Data records
▬▬▬▬▬▬▬▬▬▬
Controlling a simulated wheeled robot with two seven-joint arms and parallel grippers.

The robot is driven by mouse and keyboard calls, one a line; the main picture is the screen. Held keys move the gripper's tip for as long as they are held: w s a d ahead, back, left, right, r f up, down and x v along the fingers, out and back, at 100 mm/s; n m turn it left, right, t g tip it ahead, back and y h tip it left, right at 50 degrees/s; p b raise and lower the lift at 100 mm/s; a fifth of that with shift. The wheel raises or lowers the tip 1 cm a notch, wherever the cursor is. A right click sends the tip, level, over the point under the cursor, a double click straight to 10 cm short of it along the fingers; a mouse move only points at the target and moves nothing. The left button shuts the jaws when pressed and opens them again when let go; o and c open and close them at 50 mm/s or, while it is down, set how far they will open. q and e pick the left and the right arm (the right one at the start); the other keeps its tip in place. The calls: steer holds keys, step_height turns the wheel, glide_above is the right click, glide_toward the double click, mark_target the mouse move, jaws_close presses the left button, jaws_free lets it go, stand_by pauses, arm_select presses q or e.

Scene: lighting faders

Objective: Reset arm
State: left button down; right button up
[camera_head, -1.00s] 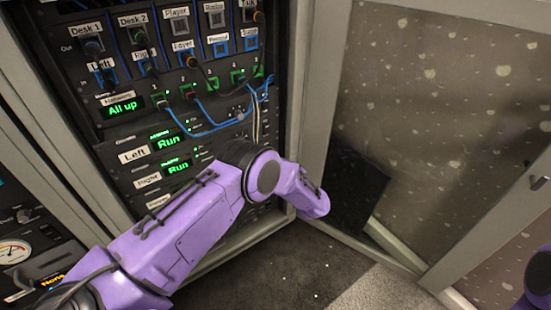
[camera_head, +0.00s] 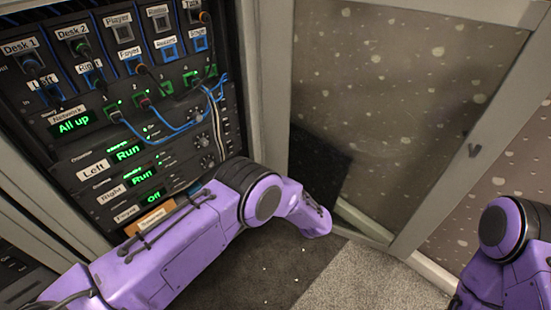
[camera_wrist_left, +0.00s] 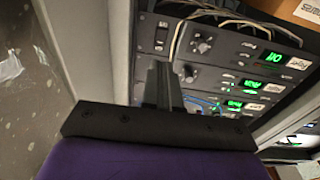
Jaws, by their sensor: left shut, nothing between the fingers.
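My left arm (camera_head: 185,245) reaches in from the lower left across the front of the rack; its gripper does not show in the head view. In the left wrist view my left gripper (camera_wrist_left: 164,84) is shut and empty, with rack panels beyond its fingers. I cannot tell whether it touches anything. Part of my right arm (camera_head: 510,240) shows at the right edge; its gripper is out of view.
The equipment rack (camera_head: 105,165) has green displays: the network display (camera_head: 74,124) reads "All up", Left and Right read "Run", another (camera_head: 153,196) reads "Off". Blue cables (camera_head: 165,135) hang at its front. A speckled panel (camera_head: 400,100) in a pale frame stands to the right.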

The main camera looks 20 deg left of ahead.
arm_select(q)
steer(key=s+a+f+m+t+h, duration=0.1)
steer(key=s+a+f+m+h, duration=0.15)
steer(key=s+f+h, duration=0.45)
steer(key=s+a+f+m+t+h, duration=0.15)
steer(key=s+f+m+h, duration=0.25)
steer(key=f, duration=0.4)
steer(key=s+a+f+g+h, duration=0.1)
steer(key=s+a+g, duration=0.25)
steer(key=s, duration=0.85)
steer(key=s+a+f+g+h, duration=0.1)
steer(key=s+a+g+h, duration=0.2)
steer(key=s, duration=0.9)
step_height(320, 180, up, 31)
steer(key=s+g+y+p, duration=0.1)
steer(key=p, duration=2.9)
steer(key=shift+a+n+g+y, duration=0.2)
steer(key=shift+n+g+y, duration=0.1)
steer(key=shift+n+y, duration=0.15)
▬▬▬▬▬▬▬▬▬▬
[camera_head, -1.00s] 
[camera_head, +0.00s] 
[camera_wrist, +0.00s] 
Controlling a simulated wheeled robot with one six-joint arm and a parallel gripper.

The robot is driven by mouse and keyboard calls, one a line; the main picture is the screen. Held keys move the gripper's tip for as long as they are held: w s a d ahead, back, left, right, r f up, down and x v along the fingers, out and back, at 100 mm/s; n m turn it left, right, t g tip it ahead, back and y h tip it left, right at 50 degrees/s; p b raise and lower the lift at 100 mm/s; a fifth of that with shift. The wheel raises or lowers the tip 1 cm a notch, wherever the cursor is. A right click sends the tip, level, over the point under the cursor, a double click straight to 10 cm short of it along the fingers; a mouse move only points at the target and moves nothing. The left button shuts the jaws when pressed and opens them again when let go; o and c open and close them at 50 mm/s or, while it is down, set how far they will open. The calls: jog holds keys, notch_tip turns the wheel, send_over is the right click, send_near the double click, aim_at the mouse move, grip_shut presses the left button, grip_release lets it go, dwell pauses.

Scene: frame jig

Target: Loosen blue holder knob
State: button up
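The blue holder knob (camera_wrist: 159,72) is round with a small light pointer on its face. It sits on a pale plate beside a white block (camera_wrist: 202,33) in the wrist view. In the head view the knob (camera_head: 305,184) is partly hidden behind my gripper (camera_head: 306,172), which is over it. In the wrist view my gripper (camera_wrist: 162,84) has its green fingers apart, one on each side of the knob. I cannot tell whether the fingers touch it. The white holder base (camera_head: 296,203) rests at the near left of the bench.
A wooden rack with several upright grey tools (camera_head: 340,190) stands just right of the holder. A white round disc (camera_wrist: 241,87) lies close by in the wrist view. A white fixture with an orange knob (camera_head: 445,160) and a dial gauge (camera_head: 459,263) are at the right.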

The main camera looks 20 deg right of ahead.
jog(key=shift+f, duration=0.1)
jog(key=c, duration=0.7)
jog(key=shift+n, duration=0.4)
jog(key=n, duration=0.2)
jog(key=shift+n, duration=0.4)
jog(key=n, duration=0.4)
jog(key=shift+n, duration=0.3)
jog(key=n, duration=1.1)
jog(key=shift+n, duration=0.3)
▬▬▬▬▬▬▬▬▬▬
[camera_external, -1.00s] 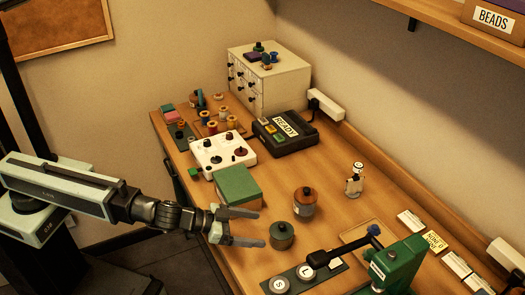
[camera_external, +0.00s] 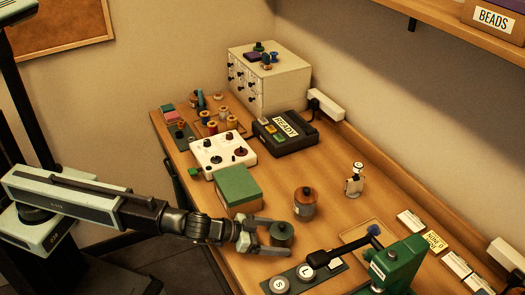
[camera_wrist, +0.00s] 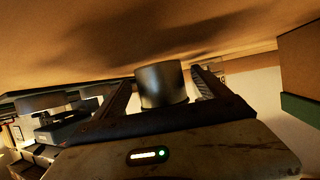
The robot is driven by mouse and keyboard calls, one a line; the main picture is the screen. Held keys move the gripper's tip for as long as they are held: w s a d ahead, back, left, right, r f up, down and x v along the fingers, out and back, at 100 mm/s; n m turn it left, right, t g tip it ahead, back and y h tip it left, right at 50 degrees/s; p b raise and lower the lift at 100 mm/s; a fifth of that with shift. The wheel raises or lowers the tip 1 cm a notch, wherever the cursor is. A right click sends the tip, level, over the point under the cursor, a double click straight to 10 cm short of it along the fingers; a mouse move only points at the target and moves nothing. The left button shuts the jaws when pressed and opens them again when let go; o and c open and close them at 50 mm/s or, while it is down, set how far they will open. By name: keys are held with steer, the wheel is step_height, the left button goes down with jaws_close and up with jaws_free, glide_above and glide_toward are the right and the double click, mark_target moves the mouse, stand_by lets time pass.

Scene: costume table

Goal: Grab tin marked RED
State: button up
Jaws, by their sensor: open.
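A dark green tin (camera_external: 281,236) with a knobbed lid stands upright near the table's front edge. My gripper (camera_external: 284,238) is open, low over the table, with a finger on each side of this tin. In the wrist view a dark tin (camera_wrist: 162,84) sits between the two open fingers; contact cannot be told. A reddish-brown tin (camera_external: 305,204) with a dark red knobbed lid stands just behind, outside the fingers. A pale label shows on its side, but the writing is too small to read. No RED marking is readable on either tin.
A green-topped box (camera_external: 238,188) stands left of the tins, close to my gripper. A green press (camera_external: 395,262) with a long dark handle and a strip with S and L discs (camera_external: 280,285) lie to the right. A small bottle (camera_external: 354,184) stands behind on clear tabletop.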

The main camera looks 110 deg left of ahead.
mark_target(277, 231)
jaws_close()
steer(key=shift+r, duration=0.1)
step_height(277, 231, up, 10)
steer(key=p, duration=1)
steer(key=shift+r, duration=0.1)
▬▬▬▬▬▬▬▬▬▬
TASK DETAILS:
Copy all lines from the listing that contain "joint".

WRITTEN RESPONSE:
Controlling a simulated wheeled robot with two seven-joint arms and parallel grippers.
Controlling a simulated wheeled robot with one six-joint arm and a parallel gripper.

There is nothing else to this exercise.